-- START OF Extracted material --

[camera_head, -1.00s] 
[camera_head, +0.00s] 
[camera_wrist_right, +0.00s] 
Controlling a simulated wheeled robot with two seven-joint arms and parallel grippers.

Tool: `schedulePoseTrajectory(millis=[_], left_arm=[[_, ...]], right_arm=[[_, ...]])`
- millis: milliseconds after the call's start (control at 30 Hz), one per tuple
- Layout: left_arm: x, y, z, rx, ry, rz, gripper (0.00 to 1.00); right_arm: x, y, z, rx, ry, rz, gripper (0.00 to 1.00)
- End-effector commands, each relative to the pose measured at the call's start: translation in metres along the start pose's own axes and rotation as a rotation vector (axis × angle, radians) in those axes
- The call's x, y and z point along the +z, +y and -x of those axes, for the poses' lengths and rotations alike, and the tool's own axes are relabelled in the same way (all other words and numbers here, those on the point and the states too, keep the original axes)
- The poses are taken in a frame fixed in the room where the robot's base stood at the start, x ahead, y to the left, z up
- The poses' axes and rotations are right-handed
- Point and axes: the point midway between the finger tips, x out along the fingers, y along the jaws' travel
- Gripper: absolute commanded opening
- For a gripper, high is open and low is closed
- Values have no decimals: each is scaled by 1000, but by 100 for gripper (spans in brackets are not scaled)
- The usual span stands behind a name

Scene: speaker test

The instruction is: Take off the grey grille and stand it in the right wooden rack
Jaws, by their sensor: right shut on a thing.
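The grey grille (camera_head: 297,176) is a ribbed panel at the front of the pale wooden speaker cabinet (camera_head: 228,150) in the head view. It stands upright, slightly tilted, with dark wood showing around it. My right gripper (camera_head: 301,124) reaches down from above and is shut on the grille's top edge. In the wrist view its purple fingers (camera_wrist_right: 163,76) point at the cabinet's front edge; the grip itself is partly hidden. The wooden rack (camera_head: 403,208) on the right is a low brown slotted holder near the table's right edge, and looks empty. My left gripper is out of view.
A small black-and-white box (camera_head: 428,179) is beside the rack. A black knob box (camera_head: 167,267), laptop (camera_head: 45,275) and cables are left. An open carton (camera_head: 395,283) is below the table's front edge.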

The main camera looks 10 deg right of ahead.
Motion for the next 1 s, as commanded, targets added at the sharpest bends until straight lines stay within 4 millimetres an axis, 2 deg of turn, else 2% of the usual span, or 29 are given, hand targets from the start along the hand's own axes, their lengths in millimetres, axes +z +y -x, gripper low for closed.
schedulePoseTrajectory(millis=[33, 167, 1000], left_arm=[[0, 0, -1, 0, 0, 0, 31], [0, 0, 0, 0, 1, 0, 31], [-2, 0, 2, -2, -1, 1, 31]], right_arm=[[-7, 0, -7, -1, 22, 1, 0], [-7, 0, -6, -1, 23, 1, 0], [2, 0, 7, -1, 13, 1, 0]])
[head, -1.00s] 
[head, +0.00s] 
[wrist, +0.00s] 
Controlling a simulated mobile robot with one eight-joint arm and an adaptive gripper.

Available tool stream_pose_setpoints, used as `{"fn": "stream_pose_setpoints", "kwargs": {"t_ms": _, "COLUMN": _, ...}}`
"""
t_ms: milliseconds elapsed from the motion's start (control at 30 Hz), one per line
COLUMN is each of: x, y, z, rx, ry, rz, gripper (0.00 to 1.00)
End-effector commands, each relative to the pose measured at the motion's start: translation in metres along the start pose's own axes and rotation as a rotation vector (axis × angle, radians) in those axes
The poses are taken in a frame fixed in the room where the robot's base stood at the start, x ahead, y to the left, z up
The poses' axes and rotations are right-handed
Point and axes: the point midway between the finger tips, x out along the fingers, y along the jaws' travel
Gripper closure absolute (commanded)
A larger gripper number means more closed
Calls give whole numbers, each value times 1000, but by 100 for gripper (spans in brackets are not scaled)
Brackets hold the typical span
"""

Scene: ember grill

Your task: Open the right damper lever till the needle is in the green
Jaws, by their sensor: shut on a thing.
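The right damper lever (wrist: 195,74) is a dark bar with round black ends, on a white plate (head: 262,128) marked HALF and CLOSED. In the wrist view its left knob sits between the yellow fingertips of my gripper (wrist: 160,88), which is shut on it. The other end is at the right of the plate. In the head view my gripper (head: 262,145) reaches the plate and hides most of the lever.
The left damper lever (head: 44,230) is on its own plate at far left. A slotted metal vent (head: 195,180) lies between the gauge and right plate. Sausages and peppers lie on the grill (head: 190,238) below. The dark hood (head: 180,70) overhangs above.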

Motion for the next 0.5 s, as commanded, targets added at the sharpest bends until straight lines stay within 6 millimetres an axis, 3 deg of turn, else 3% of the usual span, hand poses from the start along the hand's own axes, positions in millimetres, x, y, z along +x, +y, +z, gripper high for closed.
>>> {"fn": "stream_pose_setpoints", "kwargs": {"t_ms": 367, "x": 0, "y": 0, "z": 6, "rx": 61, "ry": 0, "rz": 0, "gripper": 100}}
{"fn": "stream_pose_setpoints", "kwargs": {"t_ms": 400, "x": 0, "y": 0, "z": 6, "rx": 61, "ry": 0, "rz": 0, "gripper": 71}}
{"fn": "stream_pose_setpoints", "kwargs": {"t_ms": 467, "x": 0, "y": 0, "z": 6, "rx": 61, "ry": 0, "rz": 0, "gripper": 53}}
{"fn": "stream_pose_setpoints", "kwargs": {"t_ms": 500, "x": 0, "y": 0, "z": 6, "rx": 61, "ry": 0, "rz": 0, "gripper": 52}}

-- END OF Extracted material --

■ Written instruction: Retype the portion of the data above that starts on the line with "- millis: milliseconds" and finishes on the line with "The instruction is: Take", including both of those lines.

■ Result for this exercise:
- millis: milliseconds after the call's start (control at 30 Hz), one per tuple
- Layout: left_arm: x, y, z, rx, ry, rz, gripper (0.00 to 1.00); right_arm: x, y, z, rx, ry, rz, gripper (0.00 to 1.00)
- End-effector commands, each relative to the pose measured at the call's start: translation in metres along the start pose's own axes and rotation as a rotation vector (axis × angle, radians) in those axes
- The call's x, y and z point along the +z, +y and -x of those axes, for the poses' lengths and rotations alike, and the tool's own axes are relabelled in the same way (all other words and numbers here, those on the point and the states too, keep the original axes)
- The poses are taken in a frame fixed in the room where the robot's base stood at the start, x ahead, y to the left, z up
- The poses' axes and rotations are right-handed
- Point and axes: the point midway between the finger tips, x out along the fingers, y along the jaws' travel
- Gripper: absolute commanded opening
- For a gripper, high is open and low is closed
- Values have no decimals: each is scaled by 1000, but by 100 for gripper (spans in brackets are not scaled)
- The usual span stands behind a name

Scene: speaker test

The instruction is: Take off the grey grille and stand it in the right wooden rack

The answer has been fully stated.